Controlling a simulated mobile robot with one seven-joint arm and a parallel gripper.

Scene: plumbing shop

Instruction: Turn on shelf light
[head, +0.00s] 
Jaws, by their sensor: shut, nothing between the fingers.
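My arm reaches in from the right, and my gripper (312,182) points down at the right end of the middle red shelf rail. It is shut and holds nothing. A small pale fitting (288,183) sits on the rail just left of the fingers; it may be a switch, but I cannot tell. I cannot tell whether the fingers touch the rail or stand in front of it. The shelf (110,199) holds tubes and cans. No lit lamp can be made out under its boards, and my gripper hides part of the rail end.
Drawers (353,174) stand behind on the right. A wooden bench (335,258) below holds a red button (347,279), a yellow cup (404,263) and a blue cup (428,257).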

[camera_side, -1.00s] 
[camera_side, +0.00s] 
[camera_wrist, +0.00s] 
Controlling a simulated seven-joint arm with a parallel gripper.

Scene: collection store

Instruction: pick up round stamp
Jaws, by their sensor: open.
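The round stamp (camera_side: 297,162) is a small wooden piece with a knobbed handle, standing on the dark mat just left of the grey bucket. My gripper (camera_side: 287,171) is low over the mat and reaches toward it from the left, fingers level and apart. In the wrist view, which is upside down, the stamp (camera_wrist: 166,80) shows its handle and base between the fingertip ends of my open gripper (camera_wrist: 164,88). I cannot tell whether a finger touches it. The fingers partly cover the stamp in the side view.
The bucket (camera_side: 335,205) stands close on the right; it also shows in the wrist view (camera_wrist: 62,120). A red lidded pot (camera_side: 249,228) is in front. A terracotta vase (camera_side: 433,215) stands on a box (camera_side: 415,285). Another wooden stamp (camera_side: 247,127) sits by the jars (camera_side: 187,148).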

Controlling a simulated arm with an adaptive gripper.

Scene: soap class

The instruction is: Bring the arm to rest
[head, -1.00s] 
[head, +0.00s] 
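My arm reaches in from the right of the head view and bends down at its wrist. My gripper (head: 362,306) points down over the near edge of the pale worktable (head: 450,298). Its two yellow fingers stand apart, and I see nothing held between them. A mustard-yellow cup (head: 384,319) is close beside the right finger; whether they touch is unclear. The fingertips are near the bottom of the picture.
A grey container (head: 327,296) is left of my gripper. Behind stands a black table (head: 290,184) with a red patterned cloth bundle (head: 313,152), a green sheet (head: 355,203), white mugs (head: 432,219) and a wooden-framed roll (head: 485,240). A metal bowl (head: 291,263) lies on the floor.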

* _EXERCISE GOAL_
Return each entry from the material above exactly as it appears.

* _WRITTEN RESPONSE_
Controlling a simulated mobile robot with one seven-joint arm and a parallel gripper.

Scene: plumbing shop

Instruction: Turn on shelf light
[head, +0.00s] 
Jaws, by their sensor: shut, nothing between the fingers.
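My arm reaches in from the right, and my gripper (312,182) points down at the right end of the middle red shelf rail. It is shut and holds nothing. A small pale fitting (288,183) sits on the rail just left of the fingers; it may be a switch, but I cannot tell. I cannot tell whether the fingers touch the rail or stand in front of it. The shelf (110,199) holds tubes and cans. No lit lamp can be made out under its boards, and my gripper hides part of the rail end.
Drawers (353,174) stand behind on the right. A wooden bench (335,258) below holds a red button (347,279), a yellow cup (404,263) and a blue cup (428,257).

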[camera_side, -1.00s] 
[camera_side, +0.00s] 
[camera_wrist, +0.00s] 
Controlling a simulated seven-joint arm with a parallel gripper.

Scene: collection store

Instruction: pick up round stamp
Jaws, by their sensor: open.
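The round stamp (camera_side: 297,162) is a small wooden piece with a knobbed handle, standing on the dark mat just left of the grey bucket. My gripper (camera_side: 287,171) is low over the mat and reaches toward it from the left, fingers level and apart. In the wrist view, which is upside down, the stamp (camera_wrist: 166,80) shows its handle and base between the fingertip ends of my open gripper (camera_wrist: 164,88). I cannot tell whether a finger touches it. The fingers partly cover the stamp in the side view.
The bucket (camera_side: 335,205) stands close on the right; it also shows in the wrist view (camera_wrist: 62,120). A red lidded pot (camera_side: 249,228) is in front. A terracotta vase (camera_side: 433,215) stands on a box (camera_side: 415,285). Another wooden stamp (camera_side: 247,127) sits by the jars (camera_side: 187,148).

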Controlling a simulated arm with an adaptive gripper.

Scene: soap class

The instruction is: Bring the arm to rest
[head, -1.00s] 
[head, +0.00s] 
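My arm reaches in from the right of the head view and bends down at its wrist. My gripper (head: 362,306) points down over the near edge of the pale worktable (head: 450,298). Its two yellow fingers stand apart, and I see nothing held between them. A mustard-yellow cup (head: 384,319) is close beside the right finger; whether they touch is unclear. The fingertips are near the bottom of the picture.
A grey container (head: 327,296) is left of my gripper. Behind stands a black table (head: 290,184) with a red patterned cloth bundle (head: 313,152), a green sheet (head: 355,203), white mugs (head: 432,219) and a wooden-framed roll (head: 485,240). A metal bowl (head: 291,263) lies on the floor.

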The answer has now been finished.